住さんは、幸助と一輔を買っていると言う。「人形もなあ、振り回してるだけではあきまへんのや」。このごろ、小生もそこの意味するところが、ようやくわかり始めて来た。これは観劇の場数を踏んだという以上に、折に触れて住さん他、重鎮の言に触れてきたことが大きいと思っている。こうして見物人も「修業を積んで」いくのである。

座談会「ここが楽しみどころ」
竹本文字久大夫、鶴澤藤蔵、桐竹勘十郎
進行:南端玲子

三人とも言うのが「15分ほどの裏門の段が、文楽の基本的要素を全て含んでいる」ということ。それだけにやってみたい、やりたい思うのだが、文字久、藤蔵ともに「本公演ではやったことがない」。

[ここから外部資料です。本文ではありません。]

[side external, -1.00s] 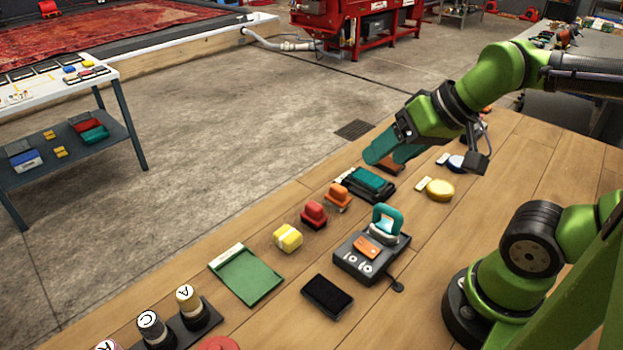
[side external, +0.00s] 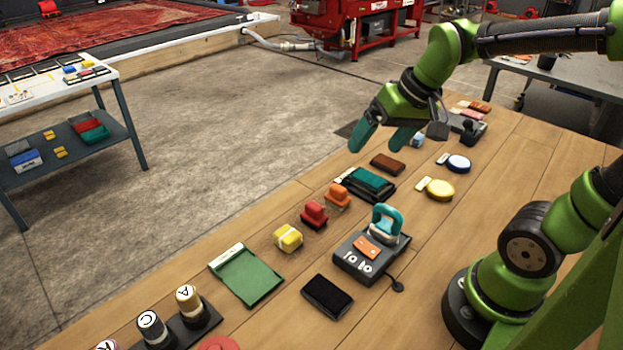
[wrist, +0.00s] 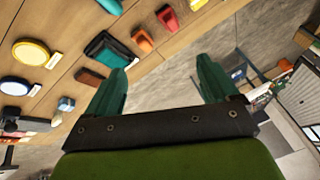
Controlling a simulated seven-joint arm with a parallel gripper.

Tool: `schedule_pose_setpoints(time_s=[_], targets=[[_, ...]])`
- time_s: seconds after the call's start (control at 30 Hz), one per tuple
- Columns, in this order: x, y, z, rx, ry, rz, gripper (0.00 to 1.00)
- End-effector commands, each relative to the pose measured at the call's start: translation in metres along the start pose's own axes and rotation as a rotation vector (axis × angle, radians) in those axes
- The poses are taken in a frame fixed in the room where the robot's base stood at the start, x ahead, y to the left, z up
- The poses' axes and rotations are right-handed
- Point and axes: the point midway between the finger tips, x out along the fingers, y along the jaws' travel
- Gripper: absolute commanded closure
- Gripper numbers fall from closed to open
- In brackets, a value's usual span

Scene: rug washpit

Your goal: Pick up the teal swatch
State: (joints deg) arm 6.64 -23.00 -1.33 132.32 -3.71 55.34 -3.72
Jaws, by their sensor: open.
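The teal swatch (side external: 369,181) lies on a dark tray or pad (side external: 381,196) on the wooden table, in the middle of the side view. It also shows in the wrist view (wrist: 112,54), just beyond the left finger, which may cover part of it. My gripper (side external: 381,143) is open and empty, with two teal fingers. It hangs above the far edge of the table, up and behind the swatch in the side view. In the wrist view my gripper (wrist: 160,78) has its fingers wide apart with nothing between them.
A brown block (side external: 387,164) lies just behind the swatch. An orange block (side external: 337,196) and a red block (side external: 313,214) stand in front of it. A device with a teal handle (side external: 371,252) stands nearer. Yellow (side external: 440,189) and blue (side external: 458,163) round pieces lie to the right.

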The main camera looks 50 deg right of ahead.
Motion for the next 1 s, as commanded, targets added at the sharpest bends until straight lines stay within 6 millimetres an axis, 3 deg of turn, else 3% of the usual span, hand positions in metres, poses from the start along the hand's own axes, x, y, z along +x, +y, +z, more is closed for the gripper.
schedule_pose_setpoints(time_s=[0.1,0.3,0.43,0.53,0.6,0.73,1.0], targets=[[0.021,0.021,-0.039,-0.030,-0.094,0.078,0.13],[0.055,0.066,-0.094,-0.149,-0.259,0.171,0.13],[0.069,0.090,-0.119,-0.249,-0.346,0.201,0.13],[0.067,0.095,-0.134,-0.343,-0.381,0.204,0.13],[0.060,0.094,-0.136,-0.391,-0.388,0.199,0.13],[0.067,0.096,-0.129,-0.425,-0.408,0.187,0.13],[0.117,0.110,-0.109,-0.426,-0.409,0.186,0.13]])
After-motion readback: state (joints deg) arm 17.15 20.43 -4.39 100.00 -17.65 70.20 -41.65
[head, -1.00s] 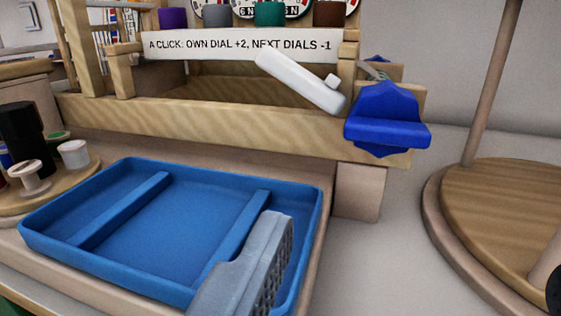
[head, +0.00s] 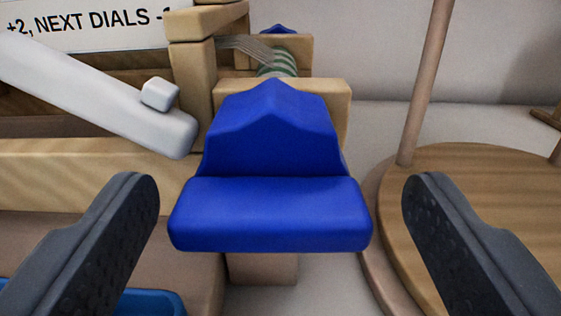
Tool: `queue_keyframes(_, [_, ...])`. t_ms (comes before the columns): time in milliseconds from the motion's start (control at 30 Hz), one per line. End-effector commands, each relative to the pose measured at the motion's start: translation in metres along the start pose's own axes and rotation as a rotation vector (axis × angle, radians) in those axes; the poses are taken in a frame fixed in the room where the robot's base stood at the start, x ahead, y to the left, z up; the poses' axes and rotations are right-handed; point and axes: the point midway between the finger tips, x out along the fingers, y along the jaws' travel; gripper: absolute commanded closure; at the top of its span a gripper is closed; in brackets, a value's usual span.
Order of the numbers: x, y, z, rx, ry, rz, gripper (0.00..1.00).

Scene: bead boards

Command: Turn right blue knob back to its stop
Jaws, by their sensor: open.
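The right blue knob (head: 270,190) is large in the middle of the head view, on the right end of the wooden frame. Its wide front bar lies about level, and a pointed lobed part rises behind it. My gripper (head: 280,200) is open, with one dark finger to the left of the knob and one to the right. Gaps show between both fingers and the knob, so neither touches it. Behind the knob, a green-and-white striped roller (head: 278,62) with pale threads is partly hidden. The knob's stop cannot be made out.
A white lever (head: 95,95) slants down close to the knob's left side. A sign (head: 85,30) is on the frame at upper left. A round wooden stand (head: 465,190) with an upright post is on the right. A blue tray (head: 150,303) edge shows at lower left.

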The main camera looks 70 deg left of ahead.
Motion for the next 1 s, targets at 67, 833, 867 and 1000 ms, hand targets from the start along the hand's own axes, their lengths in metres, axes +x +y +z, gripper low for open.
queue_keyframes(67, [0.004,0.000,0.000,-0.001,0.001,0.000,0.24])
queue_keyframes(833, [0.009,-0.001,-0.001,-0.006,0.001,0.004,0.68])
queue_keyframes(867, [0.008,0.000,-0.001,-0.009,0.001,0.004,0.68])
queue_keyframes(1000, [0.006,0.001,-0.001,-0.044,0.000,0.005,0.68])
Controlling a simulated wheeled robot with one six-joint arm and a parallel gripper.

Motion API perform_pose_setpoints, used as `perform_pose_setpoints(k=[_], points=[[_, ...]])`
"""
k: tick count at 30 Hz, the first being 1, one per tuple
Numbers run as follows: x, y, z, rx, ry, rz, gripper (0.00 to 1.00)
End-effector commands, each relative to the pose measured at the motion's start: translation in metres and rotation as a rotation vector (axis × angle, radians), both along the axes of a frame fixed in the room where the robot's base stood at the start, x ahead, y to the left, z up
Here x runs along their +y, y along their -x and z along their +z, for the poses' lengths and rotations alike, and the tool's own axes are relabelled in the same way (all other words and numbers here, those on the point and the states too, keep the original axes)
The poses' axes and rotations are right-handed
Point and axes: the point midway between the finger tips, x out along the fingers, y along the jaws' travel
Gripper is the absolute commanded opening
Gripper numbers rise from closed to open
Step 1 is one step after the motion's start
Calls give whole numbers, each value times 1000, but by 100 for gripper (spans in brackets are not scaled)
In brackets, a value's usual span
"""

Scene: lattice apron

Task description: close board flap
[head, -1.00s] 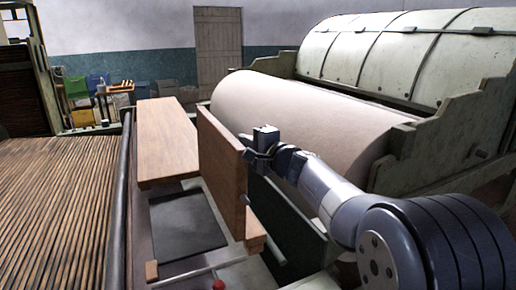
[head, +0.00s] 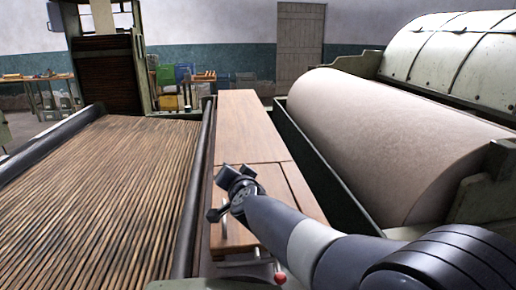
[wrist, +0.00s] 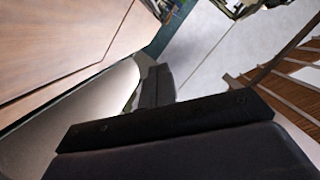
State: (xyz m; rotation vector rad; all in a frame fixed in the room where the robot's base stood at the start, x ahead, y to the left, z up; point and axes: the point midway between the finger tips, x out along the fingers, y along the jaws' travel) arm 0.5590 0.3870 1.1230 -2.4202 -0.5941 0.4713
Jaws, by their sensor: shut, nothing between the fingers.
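The wooden board flap (head: 268,182) lies about level in the near part of the plank walkway, in line with the longer plank (head: 250,115) behind it. A thin seam shows between them. My gripper (head: 222,212) is shut and empty, over the left part of the flap; whether it touches the wood I cannot tell. My arm hides part of the flap's near end. In the wrist view a brown wooden surface (wrist: 60,45) fills the upper left, and the dark gripper (wrist: 157,85) is at the middle.
A slatted lattice bed (head: 110,190) with a dark rail (head: 195,190) lies left of the boards. A large pale roller (head: 400,140) stands to the right. A red knob (head: 280,278) on a metal rod sits at the near end. A door (head: 300,48) is at the back.

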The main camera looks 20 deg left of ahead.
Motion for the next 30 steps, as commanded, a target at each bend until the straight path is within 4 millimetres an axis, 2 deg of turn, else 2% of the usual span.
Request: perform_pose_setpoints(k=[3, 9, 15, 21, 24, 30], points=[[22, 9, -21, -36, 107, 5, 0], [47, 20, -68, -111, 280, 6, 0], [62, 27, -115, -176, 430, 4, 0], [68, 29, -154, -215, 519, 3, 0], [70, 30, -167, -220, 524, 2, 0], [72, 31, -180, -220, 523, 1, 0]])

文字久が、おもしろい喩えで「裏門」およびおかる・勘平のストーリーを解説してくれたのが印象的。なかなか楽しい人。

これからの文楽については、

文字久「たとえば3Dなんかを上手く取り入れたら、新しいことを生み出せそう。でも、本質(古典)は外すことはできません。そこを外さずに、新しい試みにも挑戦していくのが大切やと思う」

藤蔵「映画なら、『次回上映予告』が流れますが、文楽でも、次回の予告をアピールすることで、リピーター獲得につなぎたいと思う」「ストーリーなどが、もっとわかりやすくなるような仕組みも必要」

勘十郎「こんなこと位わかってるやろと思わず、より多くの人たちに分かりやすい解説、親切さが必要」

ですよね、ですよね! 何年も前から文楽の劇評めいたものを、ブログにアップして来て、最初の頃はかなり激しく「文楽劇場は不親切極まりない」だの「パンフレットは不良品だ」とか言ってたんだが、最近はもう諦めの境地だった(笑)。

でも今回の『伊賀越」では、まことにささやかながら、パンフに「相関図」があったことで、さらには第2部の「双六」のお土産があったおかげで、ずいぶんと登場人物の関係が整理できた人も多かったはず。

ホント、もっと親切さがほしいね。あと、勘十郎師の発言やったと思うけど、
「次の公演で出る人形をロビーに並べて、見てもらうとかねぇ」
そうそう、次公演への誘いが、チラシ1枚では困るわな…。そりゃ、公演期間前半の客入りが不振なのも無理はない。この日も、壇上から次公演をPRする勘十郎が手にしているの、A4のチラシだけ。1000人以上の観客に見えるはずがない。重鎮にこんな宣伝のやり方させるな、協会も劇場も!

こんなあれこれで、結構充実の2時間半。心は充分満たされホカホカ気分になったけど、外に出たら、もう寒ぅて、寒ぅて…。翌朝の大阪、24年ぶりに11月の初雪観測。住さん、どうかご自愛のうえ、正月公演でまた元気なお姿を!

内容から離れて…。それにしても「正月広告特集」的なニオイがしてくる催しでんな…。要するに、山本夏彦の受け売りじゃないですが、「世は広告」というところですな…。そう、広告ですョ、広告が世を仕切るのですョ、動かすのですョ…。